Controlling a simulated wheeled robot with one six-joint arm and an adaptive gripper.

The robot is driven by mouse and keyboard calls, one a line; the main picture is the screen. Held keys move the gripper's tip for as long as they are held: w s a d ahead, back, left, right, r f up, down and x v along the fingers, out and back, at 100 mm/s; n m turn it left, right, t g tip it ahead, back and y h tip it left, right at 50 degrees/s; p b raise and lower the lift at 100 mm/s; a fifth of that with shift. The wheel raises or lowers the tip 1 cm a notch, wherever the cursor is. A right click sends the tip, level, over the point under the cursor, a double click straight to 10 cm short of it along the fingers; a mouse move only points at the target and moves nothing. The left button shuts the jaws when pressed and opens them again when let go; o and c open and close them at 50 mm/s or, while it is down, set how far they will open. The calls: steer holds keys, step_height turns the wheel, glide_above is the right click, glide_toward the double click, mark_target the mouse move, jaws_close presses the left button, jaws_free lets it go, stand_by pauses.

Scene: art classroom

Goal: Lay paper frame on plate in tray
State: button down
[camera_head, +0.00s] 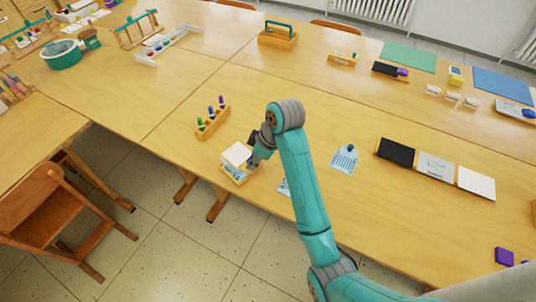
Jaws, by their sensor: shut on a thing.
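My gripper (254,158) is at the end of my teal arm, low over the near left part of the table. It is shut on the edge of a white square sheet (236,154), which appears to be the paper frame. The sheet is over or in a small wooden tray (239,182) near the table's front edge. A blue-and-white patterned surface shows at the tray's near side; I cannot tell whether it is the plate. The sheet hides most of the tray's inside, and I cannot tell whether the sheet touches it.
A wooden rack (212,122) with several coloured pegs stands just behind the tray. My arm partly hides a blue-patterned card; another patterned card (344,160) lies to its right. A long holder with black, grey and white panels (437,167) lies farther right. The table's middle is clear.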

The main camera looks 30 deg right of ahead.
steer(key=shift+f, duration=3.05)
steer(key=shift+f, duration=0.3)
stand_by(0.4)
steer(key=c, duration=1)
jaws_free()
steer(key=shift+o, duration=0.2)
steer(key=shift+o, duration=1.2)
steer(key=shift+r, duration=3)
___
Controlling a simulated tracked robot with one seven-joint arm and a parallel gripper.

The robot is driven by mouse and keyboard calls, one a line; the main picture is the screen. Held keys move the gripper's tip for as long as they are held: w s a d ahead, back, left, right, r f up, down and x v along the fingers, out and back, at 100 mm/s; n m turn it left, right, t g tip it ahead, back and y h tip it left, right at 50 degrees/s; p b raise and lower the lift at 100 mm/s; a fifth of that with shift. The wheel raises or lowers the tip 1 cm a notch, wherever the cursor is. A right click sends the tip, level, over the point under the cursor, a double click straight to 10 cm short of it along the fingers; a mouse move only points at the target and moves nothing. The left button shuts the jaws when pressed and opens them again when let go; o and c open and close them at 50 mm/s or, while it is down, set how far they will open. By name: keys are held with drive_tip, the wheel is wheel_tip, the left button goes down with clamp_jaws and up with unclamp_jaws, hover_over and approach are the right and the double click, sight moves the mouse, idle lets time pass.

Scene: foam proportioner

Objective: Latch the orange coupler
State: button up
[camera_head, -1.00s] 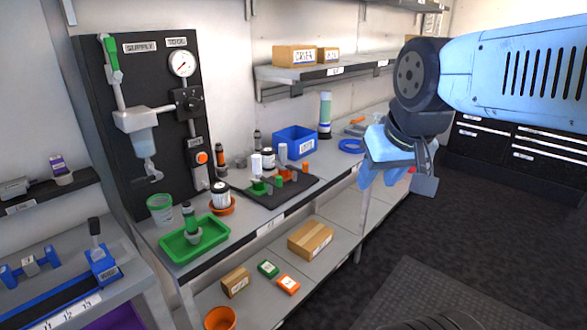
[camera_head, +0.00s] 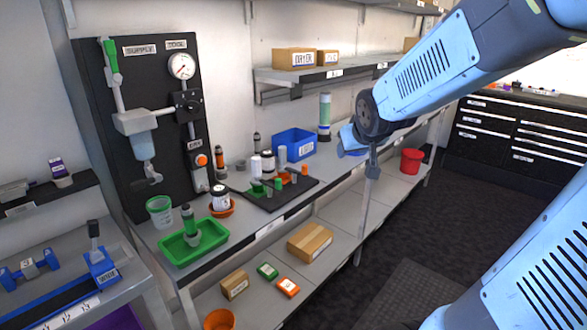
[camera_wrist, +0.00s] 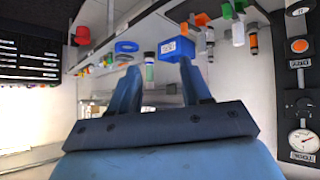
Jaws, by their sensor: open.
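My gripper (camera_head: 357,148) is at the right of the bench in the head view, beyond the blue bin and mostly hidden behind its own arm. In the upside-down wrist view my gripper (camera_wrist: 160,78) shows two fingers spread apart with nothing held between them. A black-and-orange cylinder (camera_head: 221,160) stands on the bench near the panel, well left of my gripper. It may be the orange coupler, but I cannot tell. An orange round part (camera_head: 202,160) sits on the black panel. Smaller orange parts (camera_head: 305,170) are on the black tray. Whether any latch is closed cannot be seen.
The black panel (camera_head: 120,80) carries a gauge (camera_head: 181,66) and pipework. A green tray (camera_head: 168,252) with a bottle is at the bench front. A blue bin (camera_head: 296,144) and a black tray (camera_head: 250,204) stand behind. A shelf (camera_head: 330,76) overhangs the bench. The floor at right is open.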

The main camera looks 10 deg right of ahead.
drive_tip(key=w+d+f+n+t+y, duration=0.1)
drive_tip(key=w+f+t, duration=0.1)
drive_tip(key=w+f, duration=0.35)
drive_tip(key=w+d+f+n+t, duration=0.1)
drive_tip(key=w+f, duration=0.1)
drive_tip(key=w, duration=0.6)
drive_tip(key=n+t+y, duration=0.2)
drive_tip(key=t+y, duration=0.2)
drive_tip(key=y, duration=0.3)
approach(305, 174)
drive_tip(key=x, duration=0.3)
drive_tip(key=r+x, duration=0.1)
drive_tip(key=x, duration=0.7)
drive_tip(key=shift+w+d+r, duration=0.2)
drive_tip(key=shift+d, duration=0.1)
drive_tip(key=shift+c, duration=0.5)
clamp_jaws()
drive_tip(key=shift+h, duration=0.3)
___
* **Problem details**
Begin at the line that has "State: button up", stop after the line that has "[camera_wrist, +0.00s]", and reproduce every line between them exactly and nothing else. Pictures stay out of the copy.

* **Result**
State: button up
[camera_head, -1.00s] 
[camera_head, +0.00s] 
[camera_wrist, +0.00s] 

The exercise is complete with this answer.